Data.
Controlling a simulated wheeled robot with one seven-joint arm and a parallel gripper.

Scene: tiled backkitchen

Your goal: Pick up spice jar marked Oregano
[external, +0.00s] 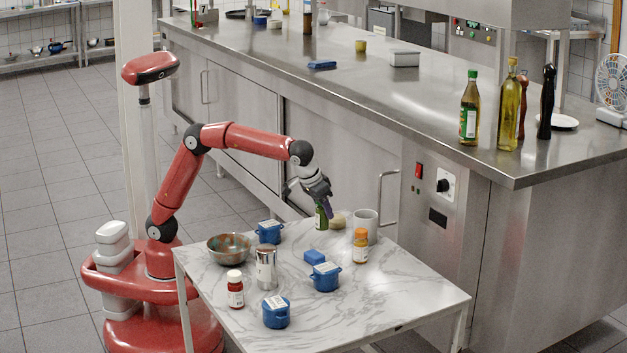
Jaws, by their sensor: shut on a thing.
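My gripper (324,205) is shut on a small green jar (320,221) at the far side of the marble-topped table. The fingers reach down over the jar and hide its upper part. Its label is too small to read, so I cannot tell from the print whether it says Oregano. I cannot tell if its base touches the table.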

Set problem.
Write out, exactly as given, the line containing "Scene: tiled backkitchen" and every line after it through the end, with no pictures.

Final result.
Scene: tiled backkitchen

Your goal: Pick up spice jar marked Oregano
[external, +0.00s] 
Jaws, by their sensor: shut on a thing.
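My gripper (324,205) is shut on a small green jar (320,221) at the far side of the marble-topped table. The fingers reach down over the jar and hide its upper part. Its label is too small to read, so I cannot tell from the print whether it says Oregano. I cannot tell if its base touches the table.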

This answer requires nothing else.